Retour à la main stage et, s’il faut bien reconnaître au trio londonien d’Alt-J son habilité à avoir assumé sa mutation en tête d’affiche de festivals en transformant leurs astucieux collages pop rock en hymnes de stade, on préférera délaisser la voix nasillarde de Joe Newman pour se frotter à DJ Danifox, figure de proue de la scène batida depuis 2015, aux côtés de festivalier·ères en quête d’espace et de musique pour se déhancher. En somme, la meilleure manière de boucler en mouvement cette seconde journée écrasante de chaleur, loin de l’immobilisme des trois Londoniens.
Talking Metalheads
Qu’importe la pop de field recording et d’obédience ambiant de la portugaise Meta_, la drill UK d’AJ Tracey ou le concert noctambule de M.I.A., le troisième jour de NOS Alive était tout entier consacré à la venue des pontes du heavy metal : Metallica. Festivalier·ères tout de noir vêtu·es s’étaient donné·es rendez-vous sous 35°C pour être témoins de la pyrotechnie de l’interminable concert de la bande de James Hetfield (dont on ose à peine imaginer l’empreinte carbone), mais pour l’heure, au défilé de guitares, on lui préfère largement le concert de St. Vincent, chef-d’œuvre de charisme et de cool. Bâtie sur les fondements de son dernier album en date (le dansant Daddy’s Home), la performance de l’Américaine a revitalisé tout à la fois l’influence new-yorkaise des Talking Heads et l’héritage de la musique des seventies (micro carré à l’appui) en passant sa pléthorique discographie au crible de ces nouvelles sonorités. Une leçon de magnétisme et un coup de maître signé Annie Clark que toutes les guitares de Metallica, à l’effigie de Boris Karloff, ne sauraient prendre à défaut.
Clôture idéale
Après un concert qu’on n’imaginait pas aussi réussi des sœurettes d’Haim – balance idéale entre setlist solaire et le meilleur d’un son mielleux qui réussit à ne pas verser dans la mièvrerie – on se dirige sans trop y croire au concert de Phoebe Bridgers. Si l’on n’a jamais vraiment consacré sa musique dans ces pages, l’éventualité d’apercevoir le phénomène américain en chair et en os (costumes de squelettes à l’appui) a quelque chose d’éminemment stimulant pour des poptimistes convaincu·es. En s’exposant à cette horde de fans complètement électrisé·es par chaque interaction avec l’artiste, chaque riff, chaque changement d’instruments, difficile de prendre à défaut les résonances de cette musique bouillonnante croisant emo-rock, folk et country jouée par une fan de Jeff Buckley et d’Elliott Smith.

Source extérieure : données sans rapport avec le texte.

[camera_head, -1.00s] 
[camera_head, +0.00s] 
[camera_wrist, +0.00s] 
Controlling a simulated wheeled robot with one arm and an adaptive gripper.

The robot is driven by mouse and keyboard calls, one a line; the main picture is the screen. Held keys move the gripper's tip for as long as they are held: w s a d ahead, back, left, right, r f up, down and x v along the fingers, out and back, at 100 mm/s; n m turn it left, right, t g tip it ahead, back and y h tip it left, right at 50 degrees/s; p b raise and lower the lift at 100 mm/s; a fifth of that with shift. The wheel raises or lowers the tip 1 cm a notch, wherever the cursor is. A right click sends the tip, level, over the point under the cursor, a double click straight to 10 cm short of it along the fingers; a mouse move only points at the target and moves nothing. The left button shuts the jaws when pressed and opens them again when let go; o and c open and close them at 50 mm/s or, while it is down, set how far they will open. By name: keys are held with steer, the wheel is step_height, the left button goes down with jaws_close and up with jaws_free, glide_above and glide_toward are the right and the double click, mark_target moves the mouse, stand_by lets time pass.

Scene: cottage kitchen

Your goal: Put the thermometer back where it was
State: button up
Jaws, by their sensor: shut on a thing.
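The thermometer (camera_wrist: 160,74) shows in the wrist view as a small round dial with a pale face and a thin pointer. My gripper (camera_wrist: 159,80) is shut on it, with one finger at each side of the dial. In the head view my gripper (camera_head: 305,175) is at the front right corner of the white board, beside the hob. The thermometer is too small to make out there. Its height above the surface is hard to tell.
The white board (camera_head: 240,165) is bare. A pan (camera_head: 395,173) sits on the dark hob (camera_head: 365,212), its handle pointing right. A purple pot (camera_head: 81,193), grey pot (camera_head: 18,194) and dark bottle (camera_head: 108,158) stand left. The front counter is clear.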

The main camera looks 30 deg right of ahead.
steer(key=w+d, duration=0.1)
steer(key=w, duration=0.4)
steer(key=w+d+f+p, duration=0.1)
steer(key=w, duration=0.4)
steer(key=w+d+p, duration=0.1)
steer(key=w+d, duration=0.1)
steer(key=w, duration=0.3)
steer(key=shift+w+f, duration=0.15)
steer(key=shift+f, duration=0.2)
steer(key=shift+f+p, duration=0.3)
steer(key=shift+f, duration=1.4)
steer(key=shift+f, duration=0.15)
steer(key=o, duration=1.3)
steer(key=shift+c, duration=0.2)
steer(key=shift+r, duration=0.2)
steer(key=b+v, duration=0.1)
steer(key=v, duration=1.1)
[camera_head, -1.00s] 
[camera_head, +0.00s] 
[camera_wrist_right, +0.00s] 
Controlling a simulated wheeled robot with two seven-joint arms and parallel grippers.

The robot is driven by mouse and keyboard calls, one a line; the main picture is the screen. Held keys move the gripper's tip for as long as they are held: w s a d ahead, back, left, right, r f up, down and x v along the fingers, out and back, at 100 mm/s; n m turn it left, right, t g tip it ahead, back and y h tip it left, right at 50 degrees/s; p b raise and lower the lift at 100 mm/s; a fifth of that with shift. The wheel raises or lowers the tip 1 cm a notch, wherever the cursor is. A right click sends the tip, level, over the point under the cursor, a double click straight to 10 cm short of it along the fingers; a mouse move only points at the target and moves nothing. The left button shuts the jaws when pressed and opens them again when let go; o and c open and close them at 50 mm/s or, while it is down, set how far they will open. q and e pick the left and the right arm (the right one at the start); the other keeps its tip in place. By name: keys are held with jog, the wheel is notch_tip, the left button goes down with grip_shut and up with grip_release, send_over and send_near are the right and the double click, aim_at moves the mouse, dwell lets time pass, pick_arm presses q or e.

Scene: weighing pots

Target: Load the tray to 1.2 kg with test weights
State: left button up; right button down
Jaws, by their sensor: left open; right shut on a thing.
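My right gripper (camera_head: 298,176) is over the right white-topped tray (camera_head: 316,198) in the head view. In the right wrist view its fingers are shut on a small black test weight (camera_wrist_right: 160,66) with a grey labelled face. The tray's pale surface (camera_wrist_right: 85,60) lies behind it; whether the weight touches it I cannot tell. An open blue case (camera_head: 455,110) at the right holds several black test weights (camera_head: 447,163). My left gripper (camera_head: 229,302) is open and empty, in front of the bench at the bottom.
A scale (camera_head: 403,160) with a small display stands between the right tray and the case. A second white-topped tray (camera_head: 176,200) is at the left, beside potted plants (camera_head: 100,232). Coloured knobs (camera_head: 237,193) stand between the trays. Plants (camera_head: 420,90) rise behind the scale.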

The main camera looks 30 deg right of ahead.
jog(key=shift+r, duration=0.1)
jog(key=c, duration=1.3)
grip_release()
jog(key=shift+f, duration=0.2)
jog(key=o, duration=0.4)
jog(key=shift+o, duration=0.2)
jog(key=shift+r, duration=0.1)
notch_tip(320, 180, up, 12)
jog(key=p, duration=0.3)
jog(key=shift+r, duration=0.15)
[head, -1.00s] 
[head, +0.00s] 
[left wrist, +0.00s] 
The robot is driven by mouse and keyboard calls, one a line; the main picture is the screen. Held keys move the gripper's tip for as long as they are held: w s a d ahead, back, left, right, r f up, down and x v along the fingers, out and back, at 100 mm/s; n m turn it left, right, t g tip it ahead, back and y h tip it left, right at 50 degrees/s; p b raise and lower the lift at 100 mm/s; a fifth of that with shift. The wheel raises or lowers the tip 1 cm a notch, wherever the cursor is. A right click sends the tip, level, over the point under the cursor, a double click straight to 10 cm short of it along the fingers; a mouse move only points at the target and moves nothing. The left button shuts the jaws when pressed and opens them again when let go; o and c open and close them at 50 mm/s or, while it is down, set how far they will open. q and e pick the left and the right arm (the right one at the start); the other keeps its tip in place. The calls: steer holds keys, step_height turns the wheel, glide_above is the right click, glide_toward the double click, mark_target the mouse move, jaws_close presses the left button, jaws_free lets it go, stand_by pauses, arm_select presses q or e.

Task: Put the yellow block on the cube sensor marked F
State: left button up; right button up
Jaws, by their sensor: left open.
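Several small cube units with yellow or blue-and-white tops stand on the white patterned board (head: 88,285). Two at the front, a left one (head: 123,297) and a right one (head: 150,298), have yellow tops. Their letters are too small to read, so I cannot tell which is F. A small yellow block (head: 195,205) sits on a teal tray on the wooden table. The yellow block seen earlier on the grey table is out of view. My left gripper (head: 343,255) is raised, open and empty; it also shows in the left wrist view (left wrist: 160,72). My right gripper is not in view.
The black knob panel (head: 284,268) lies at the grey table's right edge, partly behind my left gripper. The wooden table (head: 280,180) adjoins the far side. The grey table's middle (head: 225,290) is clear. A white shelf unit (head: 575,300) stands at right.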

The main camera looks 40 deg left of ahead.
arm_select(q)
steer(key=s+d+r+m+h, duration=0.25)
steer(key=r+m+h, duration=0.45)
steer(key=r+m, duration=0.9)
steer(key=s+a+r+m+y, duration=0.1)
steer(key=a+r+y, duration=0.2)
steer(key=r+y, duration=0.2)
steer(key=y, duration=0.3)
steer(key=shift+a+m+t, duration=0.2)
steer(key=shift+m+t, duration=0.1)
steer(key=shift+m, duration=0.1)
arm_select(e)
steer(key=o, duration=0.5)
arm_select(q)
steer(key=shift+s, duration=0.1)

Mais après la baffe intimiste de Nilüfer Yanya et l’énergie chaotique des Strokes, ou encore l’impeccable show de St. Vincent, il aura fallu attendre les tous derniers instants de NOS Alive pour être témoins des deux meilleurs concerts de cette édition. Loin de la pyrotechnie des fossoyeurs du rock Imagine Dragons – de loin l’un des pires groupes enfanté par les années 2010 , la bande australienne de Parcels et l’agrégé de maths reconverti en star de la dance Caribou ont livré, back to back, deux prestations dantesques en forme de final euphorique de ce retour de NOS Alive. Les premiers en gonflant leur riffs pop à la musique électronique – que le public entonne comme des hymnes de stades de foot à la façon de Seven Nation Army ou des hits de Kaiser Chiefs –, le second en transformant les tubes de Sun ou Suddenly en morceaux club percussifs et complètement euphorisants. Mention spéciale à ce finish aussi dansant qu’émouvant sur Never Come Back/Can’t Do Without You, bande-son des dancefloors retrouvés et hymnes officieux de cette 14e édition de NOS Alive.